Brussels, 5 th October 2009
The European Commission has called on the Austrian telecoms regulator, Rundfunk und Telekom Regulierungs GmbH (RTR), to suspend the adoption of regulatory measures regarding the definition of the Austrian broadband access market, the so call bitstream access market. The Commission has serious doubts as to the compatibility of the provisions defining the Austrian wholesale broadband access market with EU law. In the notification submitted one month ago, RTR has provided insufficient evidence to support its finding that mobile broadband connections can be considered as substitutes to fixed line DSL and cable connections. The Commission also has doubts regarding the scope of RTR's wholesale market definition for bitstream access. The Commission has therefore asked RTR not to adopt the measure until the Commission has taken a final decision on RTR's proposal.
Competition Commissioner Neelie Kroes said : " I appreciate the efforts made by the Austrian Regulator to submit a new definition of the broadband access market. However, to consider that Austrian consumers can easily switch between a DSL, TV or mobile connection to access the internet presumes that the residential broadband market in Austria is already fully competitive. At this stage, the Austrian Regulator has not presented sufficient arguments to endorse such a far-reaching move. Over the next two months, RTR will have the possibility to submit additional evidence to demonstrate that the time is ripe in Austria for a deregulation of this market."

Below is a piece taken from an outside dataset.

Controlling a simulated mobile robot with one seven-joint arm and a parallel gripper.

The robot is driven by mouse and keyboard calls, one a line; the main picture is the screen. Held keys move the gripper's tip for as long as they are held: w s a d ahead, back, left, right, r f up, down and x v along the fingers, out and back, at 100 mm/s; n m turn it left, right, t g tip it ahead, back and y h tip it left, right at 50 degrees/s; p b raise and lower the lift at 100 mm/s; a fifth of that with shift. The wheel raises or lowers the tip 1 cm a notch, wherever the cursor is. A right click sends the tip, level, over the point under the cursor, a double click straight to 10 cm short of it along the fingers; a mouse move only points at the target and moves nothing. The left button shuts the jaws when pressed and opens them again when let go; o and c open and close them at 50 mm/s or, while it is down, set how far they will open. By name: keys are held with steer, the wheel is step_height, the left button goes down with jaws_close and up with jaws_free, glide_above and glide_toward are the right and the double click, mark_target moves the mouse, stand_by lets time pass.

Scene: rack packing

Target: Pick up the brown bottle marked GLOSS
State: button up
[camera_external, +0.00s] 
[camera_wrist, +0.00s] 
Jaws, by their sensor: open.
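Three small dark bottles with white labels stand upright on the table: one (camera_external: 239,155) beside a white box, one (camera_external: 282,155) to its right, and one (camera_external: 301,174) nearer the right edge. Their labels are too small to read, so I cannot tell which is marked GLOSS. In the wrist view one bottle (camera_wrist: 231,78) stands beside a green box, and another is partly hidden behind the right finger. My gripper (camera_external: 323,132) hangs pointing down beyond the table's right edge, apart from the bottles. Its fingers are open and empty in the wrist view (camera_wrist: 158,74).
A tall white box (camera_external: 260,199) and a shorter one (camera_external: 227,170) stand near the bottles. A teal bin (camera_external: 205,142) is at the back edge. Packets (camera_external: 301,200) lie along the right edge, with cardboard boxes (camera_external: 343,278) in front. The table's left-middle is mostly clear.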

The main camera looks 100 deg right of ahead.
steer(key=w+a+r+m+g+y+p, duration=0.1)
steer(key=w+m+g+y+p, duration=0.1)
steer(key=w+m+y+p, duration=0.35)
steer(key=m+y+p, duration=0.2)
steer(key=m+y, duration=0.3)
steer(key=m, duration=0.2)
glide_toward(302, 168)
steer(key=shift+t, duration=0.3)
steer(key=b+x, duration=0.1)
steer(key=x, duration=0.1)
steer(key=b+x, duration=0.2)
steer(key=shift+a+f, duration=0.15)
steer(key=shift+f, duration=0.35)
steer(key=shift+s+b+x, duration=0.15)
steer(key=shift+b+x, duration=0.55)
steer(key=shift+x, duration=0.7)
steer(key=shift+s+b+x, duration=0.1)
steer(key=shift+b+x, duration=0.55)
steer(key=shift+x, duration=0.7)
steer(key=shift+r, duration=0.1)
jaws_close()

Viviane Reding, the EU Telecoms Commissioner, said: "Market definition is a powerful tool in the EU's Regulatory Framework. It determines whether or not consumers could benefit from regulatory intervention. This is why I want to see convincing evidence before markets are tailored in such a way that regulation is lifted for parts of the broadband markets which are at the heart of the economic future of Europe. The Commission is in particular concerned that the current developments of networks and services towards higher capacities and speeds are adequately taken into account so that monopolistic bottlenecks in the next generation networks are prevented in a timely manner and regulation can ensure where necessary that customers get the best possible offer".
One month ago RTR notified the Commission of its proposal to define the wholesale broadband access market in Austria. In its analysis, RTR identifies at the retail level a broadband access market for residential customers, which it considers to be competitive, mainly based on infrastructure competition between mobile, DSL and cable broadband connections. Furthermore, it defines a distinct retail market for business customers, which RTR considers not to be effectively competitive. RTR argues that regulation at the wholesale level is still needed as regards bitstream access (i.e. access sold by the incumbent and any bitstream provider to an Internet Service Operator) used for the provision of broadband connections to business customers. RTR includes into this market not only bitstream access used on the retail market for business customers, but also external bitstream access for residential customers, claiming that these products are technically identical.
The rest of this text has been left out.